Just last week we laid our first, later-than-usual, morning fire in our kitchen wood burning stove. With November on the horizon, Nancy and I celebrated our annual frenzy of firewood hoarding yesterday. This week we completed filling our two wood storage sheds and packed a third of a cord of wood down in the corner of the basement, near the wood burning stove. We use that only during the  honest-to-goodness cold spells. One could argue that we are indeed hoarders. Nothing spells winter security better than stuffed woodsheds.

Given that recent winters have been pretty mousey we don’t burn as much as we used to. And usually our kitchen wood burner is enough to do the job. A few years ago we spent the money to have a professional energy audit. Using a blower door test and an infrared camera, a professional energy technician checked for leaks, inspected home insulation and heating systems in our house. The infrared camera images betrayed the telltale orange-yellow hot spots showed where our heated interior heat was escaping outdoors. Consequently, we were able to target specific spots with caulk, foam insulation, and other energy saving efforts. It has made a significant money saving difference.

Granted we spend very little on propane in the first place since we heat primarily with wood. The forced air propane furnace is our back up if we are away from the house.

It’s true we are adding some particulate into the atmosphere but we are not adding any fossil fuel carbon. The carbon released from our burning wood was not extracted as ancient carbon found in the earth’s crust. The carbon in our burned firewood has been cycling for some time in that very thin layer of earth and atmosphere that is capable of supporting life.  Known as the biosphere, the carbon is released through burning and other decomposing mechanisms and then is taken in, or sequestered, by plants for their growth. Eventually those plants die and the process begins all over again.

As long as we are confessing to autumnal hoarding, we have enjoyed picking, freezing and putting up sauce from the five gallons of wild cranberries that we have picked over the last couple of weeks.  While that might seem impressive, a neighbor lady has put up 200 quarts of cranberry juice and sauce!

Most folks don’t realize that here on the Anoka Sand Plain the underlying sand, combined with abundant wetlands provide ideal conditions for native cranberries. Minnesota has two species, the large cranberry and yes; you guessed it, the small cranberry. The large cranberries are the ones that we find dished out every Thanksgiving.

In picking cranberries you need to get out into the wetlands where the ground quakes. I wear a pair of chest waders and Nancy wear hip boots so we can kneel comfortably on the soft, wet sphagnum moss to pick the tart, grape-sized red fruits.

We were not the only hoarders in this wetland of sedges, leatherleaf and tamarack. We found small piles of half eaten fruits, etched with tiny rodent incisors. . . likely red-backed voles or meadow voles.
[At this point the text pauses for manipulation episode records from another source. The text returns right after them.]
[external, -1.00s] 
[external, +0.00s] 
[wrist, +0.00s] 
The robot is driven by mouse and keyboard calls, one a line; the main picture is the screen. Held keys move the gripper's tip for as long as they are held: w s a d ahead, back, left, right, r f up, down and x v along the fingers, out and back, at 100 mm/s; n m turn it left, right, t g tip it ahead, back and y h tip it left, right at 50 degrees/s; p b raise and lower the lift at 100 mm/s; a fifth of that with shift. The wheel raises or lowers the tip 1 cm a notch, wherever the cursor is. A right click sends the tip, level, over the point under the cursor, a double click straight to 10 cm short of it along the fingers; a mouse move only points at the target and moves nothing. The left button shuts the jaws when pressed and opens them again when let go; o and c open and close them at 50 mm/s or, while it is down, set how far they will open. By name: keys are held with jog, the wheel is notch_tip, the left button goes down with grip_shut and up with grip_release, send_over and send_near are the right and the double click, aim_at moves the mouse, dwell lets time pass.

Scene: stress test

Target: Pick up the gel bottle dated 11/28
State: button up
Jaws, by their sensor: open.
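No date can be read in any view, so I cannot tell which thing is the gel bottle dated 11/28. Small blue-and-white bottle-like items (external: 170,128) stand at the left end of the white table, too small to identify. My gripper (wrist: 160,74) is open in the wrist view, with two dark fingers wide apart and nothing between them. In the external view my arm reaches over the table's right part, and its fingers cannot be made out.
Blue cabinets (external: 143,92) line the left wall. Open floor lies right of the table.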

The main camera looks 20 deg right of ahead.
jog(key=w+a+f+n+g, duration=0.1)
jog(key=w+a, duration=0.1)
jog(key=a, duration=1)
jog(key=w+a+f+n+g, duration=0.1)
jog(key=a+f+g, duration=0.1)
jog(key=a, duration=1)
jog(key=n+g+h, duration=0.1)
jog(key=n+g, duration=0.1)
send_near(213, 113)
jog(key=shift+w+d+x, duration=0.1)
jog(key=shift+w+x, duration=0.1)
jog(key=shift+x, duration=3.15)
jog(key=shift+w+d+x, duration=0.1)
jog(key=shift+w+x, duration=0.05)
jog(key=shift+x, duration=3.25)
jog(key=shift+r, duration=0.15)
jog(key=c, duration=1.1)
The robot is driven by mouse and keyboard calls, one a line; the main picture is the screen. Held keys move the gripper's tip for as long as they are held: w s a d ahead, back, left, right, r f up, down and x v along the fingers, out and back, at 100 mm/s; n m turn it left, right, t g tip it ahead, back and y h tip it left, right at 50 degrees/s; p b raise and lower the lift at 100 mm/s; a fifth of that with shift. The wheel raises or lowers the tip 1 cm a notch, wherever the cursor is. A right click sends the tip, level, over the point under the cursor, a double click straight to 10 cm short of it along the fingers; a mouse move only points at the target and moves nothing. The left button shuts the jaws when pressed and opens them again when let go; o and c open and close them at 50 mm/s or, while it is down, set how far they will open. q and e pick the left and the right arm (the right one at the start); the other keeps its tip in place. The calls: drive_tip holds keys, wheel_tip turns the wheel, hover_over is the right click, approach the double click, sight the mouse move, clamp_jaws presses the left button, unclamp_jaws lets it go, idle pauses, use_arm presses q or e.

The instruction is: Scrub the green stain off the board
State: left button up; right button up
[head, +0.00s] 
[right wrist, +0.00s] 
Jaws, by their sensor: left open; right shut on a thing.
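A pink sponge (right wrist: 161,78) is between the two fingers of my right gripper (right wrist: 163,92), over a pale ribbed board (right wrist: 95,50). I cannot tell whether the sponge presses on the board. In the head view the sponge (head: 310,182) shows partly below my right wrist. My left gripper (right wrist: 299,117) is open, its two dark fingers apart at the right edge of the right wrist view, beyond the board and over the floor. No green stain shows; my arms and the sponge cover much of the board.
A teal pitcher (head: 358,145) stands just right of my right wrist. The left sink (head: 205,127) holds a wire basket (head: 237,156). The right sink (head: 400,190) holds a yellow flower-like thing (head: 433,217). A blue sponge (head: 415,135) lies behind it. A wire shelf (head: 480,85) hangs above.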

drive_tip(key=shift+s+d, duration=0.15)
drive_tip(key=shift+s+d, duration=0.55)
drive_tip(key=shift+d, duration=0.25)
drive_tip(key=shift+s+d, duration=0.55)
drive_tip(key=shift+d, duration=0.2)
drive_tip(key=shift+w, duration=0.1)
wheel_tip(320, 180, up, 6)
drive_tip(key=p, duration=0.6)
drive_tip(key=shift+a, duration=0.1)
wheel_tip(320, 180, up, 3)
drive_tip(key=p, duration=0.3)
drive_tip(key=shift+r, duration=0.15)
One day we bumped into a flock of wild turkeys that had ventured out onto the boggy site to pick ripe fruits. Being a turkey hunter, I couldn’t help but wonder how one of these cranberry-infused birds might taste.

Another day, as we approached with buckets in hand, a pair of sandhill cranes croaked out their alarm calls as they took off. And I have even picked my way around perfect round bushel basket depressions of deer beds. I can’t imagine a more comfortable bed than one of thick soft sphagnum moss.

In about three weeks, I am hoping to hoard some venison for the upcoming winter. There are few marriages as perfect as venison and cranberry sauce served in a room lit and warmed with burning oak. Now that is prosperity.